▸ THE EXERCISE
Give the data below again exactly as written, without its pictures.

▸ DATA SUPPLIED

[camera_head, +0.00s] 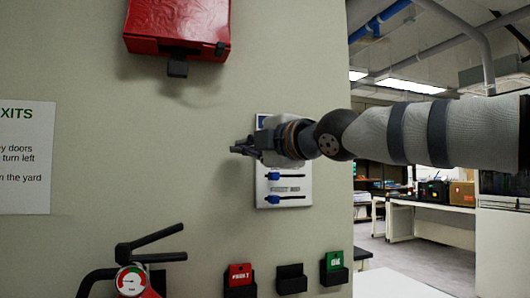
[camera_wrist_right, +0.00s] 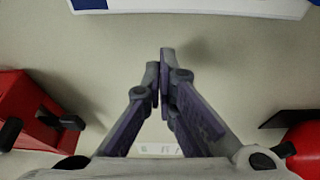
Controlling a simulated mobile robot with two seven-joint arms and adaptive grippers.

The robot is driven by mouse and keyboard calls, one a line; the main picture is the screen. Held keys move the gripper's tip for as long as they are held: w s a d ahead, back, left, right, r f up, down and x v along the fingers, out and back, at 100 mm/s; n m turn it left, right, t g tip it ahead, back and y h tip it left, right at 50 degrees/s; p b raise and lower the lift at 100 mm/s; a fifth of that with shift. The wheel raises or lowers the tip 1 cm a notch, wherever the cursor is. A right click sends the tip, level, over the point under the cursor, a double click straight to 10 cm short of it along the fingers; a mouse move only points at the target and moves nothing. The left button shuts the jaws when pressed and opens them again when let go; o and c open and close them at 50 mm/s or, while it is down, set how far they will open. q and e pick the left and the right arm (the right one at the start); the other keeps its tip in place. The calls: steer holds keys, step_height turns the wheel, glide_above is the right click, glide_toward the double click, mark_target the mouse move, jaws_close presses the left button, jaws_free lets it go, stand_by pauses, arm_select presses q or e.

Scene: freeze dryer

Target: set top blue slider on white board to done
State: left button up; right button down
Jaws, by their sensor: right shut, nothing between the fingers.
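The white board (camera_head: 304,190) hangs on the wall near its right edge, in the head view. Two blue sliders show on its lower part, an upper one (camera_head: 272,176) and a lower one (camera_head: 272,199), both toward the left of their tracks. My right gripper (camera_head: 238,149) crosses in front of the board's upper part and hides much of it, including any slider there. Its fingertips point left, past the board's left edge. In the right wrist view the fingers (camera_wrist_right: 161,62) are together and empty. My left gripper is out of view.
A red box (camera_head: 178,28) is mounted above left, and a fire extinguisher (camera_head: 131,281) stands below left. Small holders with a red card (camera_head: 240,274) and a green card (camera_head: 334,262) are below the board. A paper sign (camera_head: 25,160) is at far left.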

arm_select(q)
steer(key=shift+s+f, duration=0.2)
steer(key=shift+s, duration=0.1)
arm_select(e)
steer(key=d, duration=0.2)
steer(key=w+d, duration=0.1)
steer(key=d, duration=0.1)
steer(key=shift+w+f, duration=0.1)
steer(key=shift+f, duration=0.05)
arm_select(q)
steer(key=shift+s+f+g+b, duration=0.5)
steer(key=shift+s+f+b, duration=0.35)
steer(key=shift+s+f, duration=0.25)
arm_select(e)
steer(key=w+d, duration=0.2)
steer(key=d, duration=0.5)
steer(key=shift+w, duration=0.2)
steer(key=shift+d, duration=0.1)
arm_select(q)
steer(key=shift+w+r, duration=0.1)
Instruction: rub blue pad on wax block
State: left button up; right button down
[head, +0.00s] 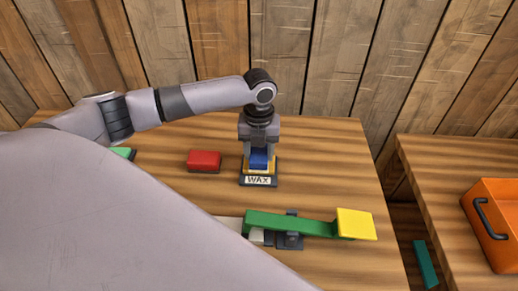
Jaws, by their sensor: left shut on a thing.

▸ OUTPUT OF THE TASK
[camera_head, +0.00s] 
[camera_wrist_right, +0.00s] 
Controlling a simulated mobile robot with two seven-joint arms and adaptive grippers.

The robot is driven by mouse and keyboard calls, one a line; the main picture is the screen. Held keys move the gripper's tip for as long as they are held: w s a d ahead, back, left, right, r f up, down and x v along the fingers, out and back, at 100 mm/s; n m turn it left, right, t g tip it ahead, back and y h tip it left, right at 50 degrees/s; p b raise and lower the lift at 100 mm/s; a fifth of that with shift. The wheel raises or lowers the tip 1 cm a notch, wherever the cursor is. A right click sends the tip, level, over the point under the cursor, a double click straight to 10 cm short of it along the fingers; a mouse move only points at the target and moves nothing. The left button shuts the jaws when pressed and opens them again when let go; o and c open and close them at 50 mm/s or, while it is down, set how far they will open. q and e pick the left and the right arm (the right one at the start); the other keeps its tip in place. The calls: steer holds keys, step_height turns the wheel, glide_above is the right click, glide_toward the double click, mark_target the mouse move, jaws_close presses the left button, jaws_free lets it go, stand_by pauses, arm_select presses q or e.

Scene: freeze dryer

Target: set top blue slider on white board to done
State: left button up; right button down
Jaws, by their sensor: right shut, nothing between the fingers.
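The white board (camera_head: 304,190) hangs on the wall near its right edge, in the head view. Two blue sliders show on its lower part, an upper one (camera_head: 272,176) and a lower one (camera_head: 272,199), both toward the left of their tracks. My right gripper (camera_head: 238,149) crosses in front of the board's upper part and hides much of it, including any slider there. Its fingertips point left, past the board's left edge. In the right wrist view the fingers (camera_wrist_right: 161,62) are together and empty. My left gripper is out of view.
A red box (camera_head: 178,28) is mounted above left, and a fire extinguisher (camera_head: 131,281) stands below left. Small holders with a red card (camera_head: 240,274) and a green card (camera_head: 334,262) are below the board. A paper sign (camera_head: 25,160) is at far left.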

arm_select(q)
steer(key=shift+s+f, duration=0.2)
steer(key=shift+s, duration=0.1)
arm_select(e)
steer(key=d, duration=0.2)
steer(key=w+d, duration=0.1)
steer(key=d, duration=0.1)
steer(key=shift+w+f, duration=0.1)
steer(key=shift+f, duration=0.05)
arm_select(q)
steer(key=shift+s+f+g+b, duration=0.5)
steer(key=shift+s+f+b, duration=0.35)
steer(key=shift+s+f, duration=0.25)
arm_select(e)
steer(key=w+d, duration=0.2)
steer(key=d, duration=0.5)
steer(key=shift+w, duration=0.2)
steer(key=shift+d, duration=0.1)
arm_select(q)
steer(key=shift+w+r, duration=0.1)
Instruction: rub blue pad on wax block
State: left button up; right button down
[head, +0.00s] 
Jaws, by their sensor: left shut on a thing.

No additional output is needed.